__Objective__
Quote the records below in full, exactly as given, with the images taken out.

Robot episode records
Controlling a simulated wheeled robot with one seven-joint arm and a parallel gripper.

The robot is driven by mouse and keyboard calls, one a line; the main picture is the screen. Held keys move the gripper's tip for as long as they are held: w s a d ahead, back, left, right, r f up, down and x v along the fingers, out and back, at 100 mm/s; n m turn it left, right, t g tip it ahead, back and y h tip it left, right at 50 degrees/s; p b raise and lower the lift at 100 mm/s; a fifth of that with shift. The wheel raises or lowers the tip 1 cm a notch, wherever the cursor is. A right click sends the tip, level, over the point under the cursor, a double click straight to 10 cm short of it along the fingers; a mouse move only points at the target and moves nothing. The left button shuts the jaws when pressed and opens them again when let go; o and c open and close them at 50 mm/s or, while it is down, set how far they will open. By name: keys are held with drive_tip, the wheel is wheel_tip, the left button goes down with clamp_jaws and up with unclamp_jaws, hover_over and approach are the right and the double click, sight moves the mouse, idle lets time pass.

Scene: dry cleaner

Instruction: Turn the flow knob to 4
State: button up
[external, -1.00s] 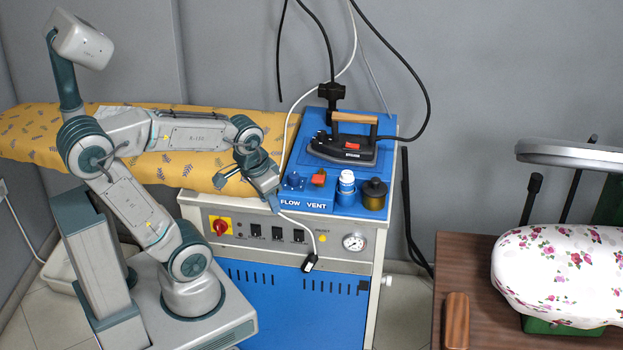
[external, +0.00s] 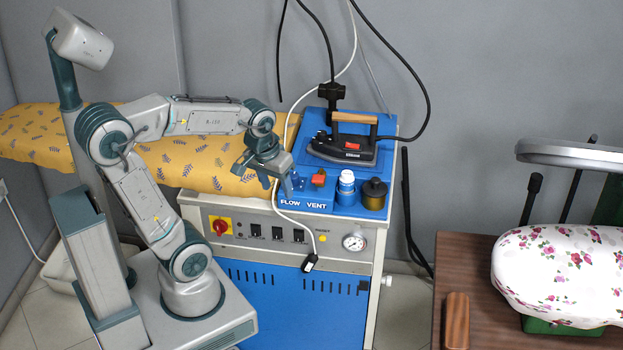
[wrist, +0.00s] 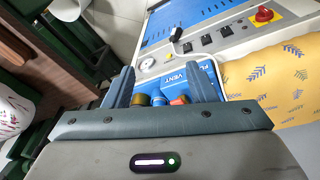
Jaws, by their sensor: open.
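The blue flow knob (external: 298,182) stands on the blue control box (external: 318,203), above the white word FLOW. My gripper (external: 279,185) is open and empty, just left of and above the knob in the external view, with a finger partly in front of it. I cannot tell whether they touch. In the wrist view, my gripper (wrist: 163,82) has its two fingers spread over the box. The knob is not clearly visible there, apparently hidden by the right finger. The knob's setting is too small to read.
Beside the knob are a red-topped part (external: 318,180), a white-and-blue bottle (external: 346,184) and a brass container (external: 374,194). A steam iron (external: 342,150) stands behind them. A white cable hangs by the gripper. The yellow ironing board (external: 195,160) lies left.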

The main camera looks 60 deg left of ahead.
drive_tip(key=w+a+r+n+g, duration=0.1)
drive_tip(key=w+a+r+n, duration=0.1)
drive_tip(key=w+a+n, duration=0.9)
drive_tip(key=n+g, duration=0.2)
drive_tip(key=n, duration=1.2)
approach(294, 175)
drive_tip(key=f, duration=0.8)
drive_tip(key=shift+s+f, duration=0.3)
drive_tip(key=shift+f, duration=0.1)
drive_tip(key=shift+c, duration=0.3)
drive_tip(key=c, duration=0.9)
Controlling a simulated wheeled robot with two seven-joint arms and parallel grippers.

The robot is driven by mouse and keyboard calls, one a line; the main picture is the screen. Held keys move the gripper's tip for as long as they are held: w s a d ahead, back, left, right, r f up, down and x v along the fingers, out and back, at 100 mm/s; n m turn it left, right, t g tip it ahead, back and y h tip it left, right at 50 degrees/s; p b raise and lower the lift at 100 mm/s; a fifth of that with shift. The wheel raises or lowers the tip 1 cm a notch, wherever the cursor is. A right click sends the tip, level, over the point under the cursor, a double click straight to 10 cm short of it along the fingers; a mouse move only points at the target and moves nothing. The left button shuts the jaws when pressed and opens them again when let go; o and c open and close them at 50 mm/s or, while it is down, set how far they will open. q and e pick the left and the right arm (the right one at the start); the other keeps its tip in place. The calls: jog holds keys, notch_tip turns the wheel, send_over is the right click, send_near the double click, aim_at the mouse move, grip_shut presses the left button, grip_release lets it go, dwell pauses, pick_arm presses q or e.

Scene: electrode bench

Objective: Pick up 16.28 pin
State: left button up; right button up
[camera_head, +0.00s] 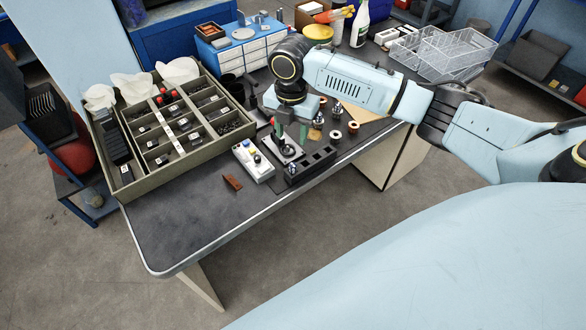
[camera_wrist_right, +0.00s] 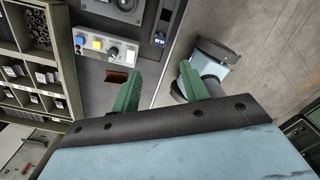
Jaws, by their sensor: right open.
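I cannot pick out the 16.28 pin by sight; no size label is readable. Small dark and metal pieces lie in the compartments of the olive sorting box (camera_head: 192,160) at the left of the bench. The box also shows at the left of the wrist view (camera_wrist_right: 68,60). My right gripper (camera_head: 290,131) hangs over the bench beside the black slotted block (camera_head: 318,164), right of the box. In the wrist view its green fingers (camera_wrist_right: 158,90) are spread with nothing between them. My left gripper is in neither view.
A control box (camera_head: 252,162) with buttons and a knob stands between the sorting box and the slotted block. A brown piece (camera_head: 232,183) lies in front. Rings and small parts (camera_head: 335,135) lie right of the gripper. The bench's front left is clear.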

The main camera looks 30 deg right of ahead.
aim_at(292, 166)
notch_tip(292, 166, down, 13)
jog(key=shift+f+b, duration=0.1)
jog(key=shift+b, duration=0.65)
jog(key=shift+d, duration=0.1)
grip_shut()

__Final result__
Controlling a simulated wheeled robot with one seven-joint arm and a parallel gripper.

The robot is driven by mouse and keyboard calls, one a line; the main picture is the screen. Held keys move the gripper's tip for as long as they are held: w s a d ahead, back, left, right, r f up, down and x v along the fingers, out and back, at 100 mm/s; n m turn it left, right, t g tip it ahead, back and y h tip it left, right at 50 degrees/s; p b raise and lower the lift at 100 mm/s; a fifth of that with shift. The wheel raises or lowers the tip 1 cm a notch, wherever the cursor is. A right click sends the tip, level, over the point under the cursor, a double click straight to 10 cm short of it along the fingers; a mouse move only points at the target and moves nothing. The left button shuts the jaws when pressed and opens them again when let go; o and c open and close them at 50 mm/s or, while it is down, set how far they will open. By name: keys are held with drive_tip, the wheel is wheel_tip, the left button goes down with clamp_jaws and up with unclamp_jaws, hover_over and approach are the right and the double click, sight moves the mouse, idle lets time pass.

Scene: dry cleaner

Instruction: Turn the flow knob to 4
State: button up
[external, -1.00s] 
[external, +0.00s] 
[wrist, +0.00s] 
Jaws, by their sensor: open.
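The blue flow knob (external: 298,182) stands on the blue control box (external: 318,203), above the white word FLOW. My gripper (external: 279,185) is open and empty, just left of and above the knob in the external view, with a finger partly in front of it. I cannot tell whether they touch. In the wrist view, my gripper (wrist: 163,82) has its two fingers spread over the box. The knob is not clearly visible there, apparently hidden by the right finger. The knob's setting is too small to read.
Beside the knob are a red-topped part (external: 318,180), a white-and-blue bottle (external: 346,184) and a brass container (external: 374,194). A steam iron (external: 342,150) stands behind them. A white cable hangs by the gripper. The yellow ironing board (external: 195,160) lies left.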

The main camera looks 60 deg left of ahead.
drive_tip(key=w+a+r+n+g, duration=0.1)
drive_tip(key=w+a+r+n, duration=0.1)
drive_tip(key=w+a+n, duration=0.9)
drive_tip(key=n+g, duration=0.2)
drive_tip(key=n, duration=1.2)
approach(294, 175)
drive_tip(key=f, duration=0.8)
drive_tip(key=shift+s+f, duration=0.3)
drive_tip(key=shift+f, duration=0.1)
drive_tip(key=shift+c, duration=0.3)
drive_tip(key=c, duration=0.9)
Controlling a simulated wheeled robot with two seven-joint arms and parallel grippers.

The robot is driven by mouse and keyboard calls, one a line; the main picture is the screen. Held keys move the gripper's tip for as long as they are held: w s a d ahead, back, left, right, r f up, down and x v along the fingers, out and back, at 100 mm/s; n m turn it left, right, t g tip it ahead, back and y h tip it left, right at 50 degrees/s; p b raise and lower the lift at 100 mm/s; a fifth of that with shift. The wheel raises or lowers the tip 1 cm a notch, wherever the cursor is. A right click sends the tip, level, over the point under the cursor, a double click straight to 10 cm short of it along the fingers; a mouse move only points at the target and moves nothing. The left button shuts the jaws when pressed and opens them again when let go; o and c open and close them at 50 mm/s or, while it is down, set how far they will open. q and e pick the left and the right arm (the right one at the start); the other keeps its tip in place. The calls: jog holds keys, notch_tip turns the wheel, send_over is the right click, send_near the double click, aim_at the mouse move, grip_shut presses the left button, grip_release lets it go, dwell pauses, pick_arm presses q or e.

Scene: electrode bench

Objective: Pick up 16.28 pin
State: left button up; right button up
[camera_head, +0.00s] 
[camera_wrist_right, +0.00s] 
Jaws, by their sensor: right open.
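I cannot pick out the 16.28 pin by sight; no size label is readable. Small dark and metal pieces lie in the compartments of the olive sorting box (camera_head: 192,160) at the left of the bench. The box also shows at the left of the wrist view (camera_wrist_right: 68,60). My right gripper (camera_head: 290,131) hangs over the bench beside the black slotted block (camera_head: 318,164), right of the box. In the wrist view its green fingers (camera_wrist_right: 158,90) are spread with nothing between them. My left gripper is in neither view.
A control box (camera_head: 252,162) with buttons and a knob stands between the sorting box and the slotted block. A brown piece (camera_head: 232,183) lies in front. Rings and small parts (camera_head: 335,135) lie right of the gripper. The bench's front left is clear.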

The main camera looks 30 deg right of ahead.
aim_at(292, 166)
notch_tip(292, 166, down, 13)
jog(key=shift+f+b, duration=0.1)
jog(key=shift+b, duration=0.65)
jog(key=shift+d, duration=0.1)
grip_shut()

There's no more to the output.